• [Task requirements]
All of the data needs to be repeated exactly.

• [Material provided]
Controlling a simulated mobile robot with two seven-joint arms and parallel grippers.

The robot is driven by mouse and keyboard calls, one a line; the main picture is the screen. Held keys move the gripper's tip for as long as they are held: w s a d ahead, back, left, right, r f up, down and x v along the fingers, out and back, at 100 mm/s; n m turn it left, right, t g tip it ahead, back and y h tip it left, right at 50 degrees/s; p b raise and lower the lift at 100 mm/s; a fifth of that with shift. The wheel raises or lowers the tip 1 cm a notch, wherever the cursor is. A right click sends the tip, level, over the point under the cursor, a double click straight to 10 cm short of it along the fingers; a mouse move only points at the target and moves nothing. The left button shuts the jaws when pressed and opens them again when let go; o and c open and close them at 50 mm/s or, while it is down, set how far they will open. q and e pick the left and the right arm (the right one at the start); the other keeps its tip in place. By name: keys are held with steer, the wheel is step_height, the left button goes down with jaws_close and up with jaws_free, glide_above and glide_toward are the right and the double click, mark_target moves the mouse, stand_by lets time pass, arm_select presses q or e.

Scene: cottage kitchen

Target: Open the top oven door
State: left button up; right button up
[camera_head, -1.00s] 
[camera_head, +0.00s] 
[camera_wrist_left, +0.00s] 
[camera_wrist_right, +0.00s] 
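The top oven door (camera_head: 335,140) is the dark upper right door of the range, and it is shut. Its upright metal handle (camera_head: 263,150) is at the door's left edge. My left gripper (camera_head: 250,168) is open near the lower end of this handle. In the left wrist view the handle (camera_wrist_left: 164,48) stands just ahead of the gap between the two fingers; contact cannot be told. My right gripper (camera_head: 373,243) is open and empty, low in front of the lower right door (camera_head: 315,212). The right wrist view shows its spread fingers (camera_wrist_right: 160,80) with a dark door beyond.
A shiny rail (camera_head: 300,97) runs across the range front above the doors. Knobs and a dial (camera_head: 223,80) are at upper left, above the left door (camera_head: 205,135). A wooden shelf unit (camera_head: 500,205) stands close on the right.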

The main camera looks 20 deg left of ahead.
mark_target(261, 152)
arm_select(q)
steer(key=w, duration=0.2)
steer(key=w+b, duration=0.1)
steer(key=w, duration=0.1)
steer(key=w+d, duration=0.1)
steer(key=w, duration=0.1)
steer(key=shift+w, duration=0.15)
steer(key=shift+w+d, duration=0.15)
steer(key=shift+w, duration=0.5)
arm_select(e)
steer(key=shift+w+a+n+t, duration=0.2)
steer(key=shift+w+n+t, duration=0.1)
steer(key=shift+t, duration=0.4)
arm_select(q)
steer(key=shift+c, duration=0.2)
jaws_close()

• [Output of the exercise]
Controlling a simulated mobile robot with two seven-joint arms and parallel grippers.

The robot is driven by mouse and keyboard calls, one a line; the main picture is the screen. Held keys move the gripper's tip for as long as they are held: w s a d ahead, back, left, right, r f up, down and x v along the fingers, out and back, at 100 mm/s; n m turn it left, right, t g tip it ahead, back and y h tip it left, right at 50 degrees/s; p b raise and lower the lift at 100 mm/s; a fifth of that with shift. The wheel raises or lowers the tip 1 cm a notch, wherever the cursor is. A right click sends the tip, level, over the point under the cursor, a double click straight to 10 cm short of it along the fingers; a mouse move only points at the target and moves nothing. The left button shuts the jaws when pressed and opens them again when let go; o and c open and close them at 50 mm/s or, while it is down, set how far they will open. q and e pick the left and the right arm (the right one at the start); the other keeps its tip in place. By name: keys are held with steer, the wheel is step_height, the left button goes down with jaws_close and up with jaws_free, glide_above and glide_toward are the right and the double click, mark_target moves the mouse, stand_by lets time pass, arm_select presses q or e.

Scene: cottage kitchen

Target: Open the top oven door
State: left button up; right button up
[camera_head, -1.00s] 
[camera_head, +0.00s] 
[camera_wrist_left, +0.00s] 
[camera_wrist_right, +0.00s] 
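The top oven door (camera_head: 335,140) is the dark upper right door of the range, and it is shut. Its upright metal handle (camera_head: 263,150) is at the door's left edge. My left gripper (camera_head: 250,168) is open near the lower end of this handle. In the left wrist view the handle (camera_wrist_left: 164,48) stands just ahead of the gap between the two fingers; contact cannot be told. My right gripper (camera_head: 373,243) is open and empty, low in front of the lower right door (camera_head: 315,212). The right wrist view shows its spread fingers (camera_wrist_right: 160,80) with a dark door beyond.
A shiny rail (camera_head: 300,97) runs across the range front above the doors. Knobs and a dial (camera_head: 223,80) are at upper left, above the left door (camera_head: 205,135). A wooden shelf unit (camera_head: 500,205) stands close on the right.

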The main camera looks 20 deg left of ahead.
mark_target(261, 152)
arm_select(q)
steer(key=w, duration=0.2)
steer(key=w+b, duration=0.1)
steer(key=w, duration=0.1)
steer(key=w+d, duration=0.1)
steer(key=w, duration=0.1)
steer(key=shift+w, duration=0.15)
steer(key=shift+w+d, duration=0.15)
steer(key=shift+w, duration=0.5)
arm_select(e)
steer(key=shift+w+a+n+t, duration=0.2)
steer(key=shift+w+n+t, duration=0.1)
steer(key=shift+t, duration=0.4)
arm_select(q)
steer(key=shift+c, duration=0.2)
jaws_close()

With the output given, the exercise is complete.